---------- MATERIAL TO PROCESS

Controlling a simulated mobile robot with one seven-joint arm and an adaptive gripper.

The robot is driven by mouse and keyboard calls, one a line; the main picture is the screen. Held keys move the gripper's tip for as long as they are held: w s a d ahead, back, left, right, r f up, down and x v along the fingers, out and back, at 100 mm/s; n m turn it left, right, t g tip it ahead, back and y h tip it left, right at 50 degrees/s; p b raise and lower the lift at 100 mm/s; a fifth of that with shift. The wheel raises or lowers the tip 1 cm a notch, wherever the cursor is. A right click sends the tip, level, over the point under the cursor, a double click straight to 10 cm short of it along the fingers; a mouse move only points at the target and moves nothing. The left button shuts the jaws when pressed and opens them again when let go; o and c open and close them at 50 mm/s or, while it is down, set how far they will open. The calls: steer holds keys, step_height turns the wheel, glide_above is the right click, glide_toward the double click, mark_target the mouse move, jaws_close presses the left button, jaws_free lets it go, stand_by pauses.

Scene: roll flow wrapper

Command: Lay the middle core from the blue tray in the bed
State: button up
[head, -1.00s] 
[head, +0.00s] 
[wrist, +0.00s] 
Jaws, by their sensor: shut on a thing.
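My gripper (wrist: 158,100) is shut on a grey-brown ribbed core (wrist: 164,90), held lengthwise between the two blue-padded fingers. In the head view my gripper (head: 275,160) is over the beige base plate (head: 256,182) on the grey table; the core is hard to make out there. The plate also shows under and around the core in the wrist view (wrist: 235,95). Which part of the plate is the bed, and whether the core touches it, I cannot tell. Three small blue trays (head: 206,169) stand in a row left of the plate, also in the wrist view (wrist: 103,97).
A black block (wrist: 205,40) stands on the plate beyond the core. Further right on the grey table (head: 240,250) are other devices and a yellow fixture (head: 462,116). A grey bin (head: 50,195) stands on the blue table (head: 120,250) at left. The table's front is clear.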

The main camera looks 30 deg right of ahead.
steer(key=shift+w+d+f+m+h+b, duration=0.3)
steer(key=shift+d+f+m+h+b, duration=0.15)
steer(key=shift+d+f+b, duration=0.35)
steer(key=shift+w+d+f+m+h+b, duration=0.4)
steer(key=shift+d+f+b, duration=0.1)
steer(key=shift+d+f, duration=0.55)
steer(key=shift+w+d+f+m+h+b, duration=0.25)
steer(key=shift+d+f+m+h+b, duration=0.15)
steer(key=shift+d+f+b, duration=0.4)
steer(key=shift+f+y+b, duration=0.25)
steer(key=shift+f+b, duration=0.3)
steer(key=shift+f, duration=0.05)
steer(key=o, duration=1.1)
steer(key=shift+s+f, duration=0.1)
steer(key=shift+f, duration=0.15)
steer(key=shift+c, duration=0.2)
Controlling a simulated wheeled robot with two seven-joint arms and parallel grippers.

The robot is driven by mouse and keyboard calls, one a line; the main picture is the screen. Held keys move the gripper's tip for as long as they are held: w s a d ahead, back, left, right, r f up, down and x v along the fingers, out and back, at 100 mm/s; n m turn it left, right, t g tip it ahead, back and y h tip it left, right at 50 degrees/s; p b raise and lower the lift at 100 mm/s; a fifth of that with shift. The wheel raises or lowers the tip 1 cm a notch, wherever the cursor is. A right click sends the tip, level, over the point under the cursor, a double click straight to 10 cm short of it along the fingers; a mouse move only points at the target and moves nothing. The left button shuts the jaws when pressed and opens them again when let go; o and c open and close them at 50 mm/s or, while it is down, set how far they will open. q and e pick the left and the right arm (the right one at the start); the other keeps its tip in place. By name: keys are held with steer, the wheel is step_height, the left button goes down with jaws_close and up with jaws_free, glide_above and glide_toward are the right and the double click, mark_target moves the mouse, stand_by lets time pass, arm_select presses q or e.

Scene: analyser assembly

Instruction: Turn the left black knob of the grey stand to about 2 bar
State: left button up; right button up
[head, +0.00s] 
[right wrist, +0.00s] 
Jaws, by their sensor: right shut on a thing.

--------------------

**OBJECTIVE**
Return, please, the lines of the data from the first through the line containing "[wrist, +0.00s]", both kept, exactly as they stand and nothing more.

**EXERCISE ANSWER**
Controlling a simulated mobile robot with one seven-joint arm and an adaptive gripper.

The robot is driven by mouse and keyboard calls, one a line; the main picture is the screen. Held keys move the gripper's tip for as long as they are held: w s a d ahead, back, left, right, r f up, down and x v along the fingers, out and back, at 100 mm/s; n m turn it left, right, t g tip it ahead, back and y h tip it left, right at 50 degrees/s; p b raise and lower the lift at 100 mm/s; a fifth of that with shift. The wheel raises or lowers the tip 1 cm a notch, wherever the cursor is. A right click sends the tip, level, over the point under the cursor, a double click straight to 10 cm short of it along the fingers; a mouse move only points at the target and moves nothing. The left button shuts the jaws when pressed and opens them again when let go; o and c open and close them at 50 mm/s or, while it is down, set how far they will open. The calls: steer holds keys, step_height turns the wheel, glide_above is the right click, glide_toward the double click, mark_target the mouse move, jaws_close presses the left button, jaws_free lets it go, stand_by pauses.

Scene: roll flow wrapper

Command: Lay the middle core from the blue tray in the bed
State: button up
[head, -1.00s] 
[head, +0.00s] 
[wrist, +0.00s] 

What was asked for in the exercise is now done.